Note: This will be a technical post focusing on networking protocols and some implementation details
Overlays, VXLAN, virtual networking, HNV, encapsulation, NVGRE, logical switch… why should you care about all these esoteric networking terms? Maybe you have heard hard-core networking types mention these in passing or have customers asking how Microsoft’s network virtualization solution compares with other solutions. Why should you care? Because just as compute and storage have been virtualized, traditional networking devices and services are also being virtualized for greater flexibility.
Server hardware is now virtualized through software to mimic CPUs, memory, and disks to create virtual machines. Network hardware is also being virtualized to mimic switches, routers, firewalls, gateways, and load balancers to create virtual networks. Not only do virtual networks provide isolation between workloads, tenants, and business units but they also allow IT and network administrators to configure networks and define policy with agility while realizing increased flexibility in where VMs are deployed and workloads run.
Virtual networks still require physical hardware and IP networks to connect servers and VMs together. However, the packets transmitted between VMs across these physical links are encapsulated within physical network IP packets to create an overlay network – Reference Figure 1. This means that the original packet from the VM with its MAC and IP addresses, TCP/UDP ports, and data remains unchanged and is simply placed inside of an IP packet on the physical network. The physical network underneath is then known as the underlay or transport network – traditionally Microsoft has called this the HNV Provider (or PA) network.

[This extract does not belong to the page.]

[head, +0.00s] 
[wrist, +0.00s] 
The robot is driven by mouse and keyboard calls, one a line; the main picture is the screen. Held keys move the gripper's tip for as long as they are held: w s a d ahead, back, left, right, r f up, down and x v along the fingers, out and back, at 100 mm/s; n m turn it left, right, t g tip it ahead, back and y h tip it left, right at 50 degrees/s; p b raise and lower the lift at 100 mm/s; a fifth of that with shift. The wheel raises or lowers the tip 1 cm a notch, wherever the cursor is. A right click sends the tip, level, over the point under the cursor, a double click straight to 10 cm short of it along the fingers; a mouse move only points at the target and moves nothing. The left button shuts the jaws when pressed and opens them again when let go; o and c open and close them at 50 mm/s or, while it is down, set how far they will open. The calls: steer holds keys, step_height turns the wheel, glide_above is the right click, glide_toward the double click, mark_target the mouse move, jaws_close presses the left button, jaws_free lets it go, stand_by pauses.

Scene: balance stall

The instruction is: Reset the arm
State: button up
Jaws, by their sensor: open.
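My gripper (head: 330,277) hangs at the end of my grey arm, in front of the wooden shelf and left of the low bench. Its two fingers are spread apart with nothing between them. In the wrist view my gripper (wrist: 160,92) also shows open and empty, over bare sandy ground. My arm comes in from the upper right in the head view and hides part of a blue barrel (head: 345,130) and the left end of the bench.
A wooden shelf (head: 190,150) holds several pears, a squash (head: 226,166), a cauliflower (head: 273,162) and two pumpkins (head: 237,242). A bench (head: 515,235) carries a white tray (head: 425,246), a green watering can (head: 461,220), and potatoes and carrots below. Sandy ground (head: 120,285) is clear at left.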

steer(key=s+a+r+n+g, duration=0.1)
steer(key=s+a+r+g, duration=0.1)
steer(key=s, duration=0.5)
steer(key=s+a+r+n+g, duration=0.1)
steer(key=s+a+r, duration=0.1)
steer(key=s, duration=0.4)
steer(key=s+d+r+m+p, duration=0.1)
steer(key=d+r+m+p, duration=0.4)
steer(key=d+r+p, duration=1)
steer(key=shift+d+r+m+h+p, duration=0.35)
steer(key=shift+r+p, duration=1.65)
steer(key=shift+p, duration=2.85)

Figure 1 – VXLAN Encapsulation
The idea of network virtualization to guarantee isolation has been around for some time in the form of VLANs. VLANs allow network traffic to be “tagged” with an identifier to create logical network segments and segregate network traffic into broadcast and isolation domains. However, VLANs are largely static configurations programmed on individual switch ports and network adapters. Anytime a server or VM moves, the VLAN configuration must be updated (sometimes in multiple places) and the IP addresses of that workload or VM may need to be changed as well. Moreover, since VLANs use a 12-bit field for the network identifier, there is a limit of 4096 logical network segments which can be created.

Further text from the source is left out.